Certes, le régime australien souhaitait depuis longtemps jouer un rôle militaire accru en Asie du Sud-Est. Mais il aurait préféré que la première intervention réalisée sous son commandement depuis la seconde guerre mondiale s’opère en collaboration plus harmonieuse avec le pouvoir indonésien, son principal allié en cette partie du monde. Et non dans une situation aussi contradictoire qu’aujourd’hui. Les choses étant ce qu’elles sont, Canberra va évidemment chercher à conforter son influence régionale, à rétablir ses intérêts économiques au Timor-Est, à normaliser ses rapports avec Djakarta. Mais l’Australie devra compter avec la résistance timoraise, forte d’une double légitimité militante et électorale, acquise dans la lutte et lors du référendum d’indépendance.
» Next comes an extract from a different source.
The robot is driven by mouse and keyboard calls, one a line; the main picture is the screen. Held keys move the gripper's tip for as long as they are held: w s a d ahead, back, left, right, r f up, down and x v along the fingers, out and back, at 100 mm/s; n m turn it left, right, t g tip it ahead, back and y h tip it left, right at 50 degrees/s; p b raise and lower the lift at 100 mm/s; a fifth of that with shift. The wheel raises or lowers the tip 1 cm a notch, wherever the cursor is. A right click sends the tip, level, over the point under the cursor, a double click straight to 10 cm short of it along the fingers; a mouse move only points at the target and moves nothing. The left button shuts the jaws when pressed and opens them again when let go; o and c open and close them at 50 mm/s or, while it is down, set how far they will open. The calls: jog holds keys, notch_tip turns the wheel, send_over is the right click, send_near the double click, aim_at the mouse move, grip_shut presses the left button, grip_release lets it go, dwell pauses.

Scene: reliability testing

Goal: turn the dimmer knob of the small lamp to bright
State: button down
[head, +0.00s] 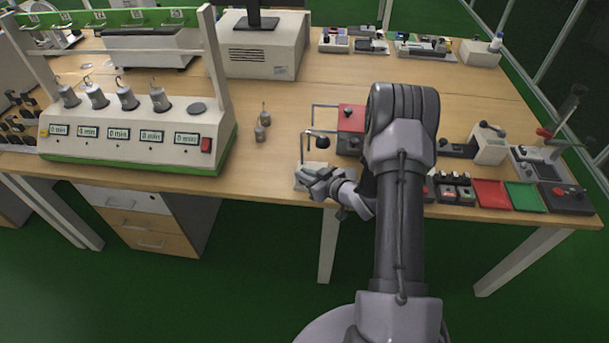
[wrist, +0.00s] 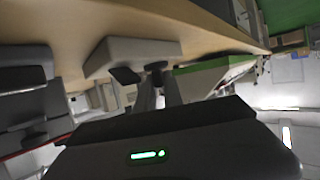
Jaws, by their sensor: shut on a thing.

Car la brèche ouverte 1998 ne s’est pas refermée, comme en témoigne la montée des luttes à Atjeh, à l’autre extrémité de l’immense archipel, et la persistance du combat démocratique en Indonésie même. Une brèche, après 30 ans d’un règne dictatorial ! Voilà bien ce qui représente le neuf dans les événements si dramatiques de ces derniers mois. Et qui donne espoir.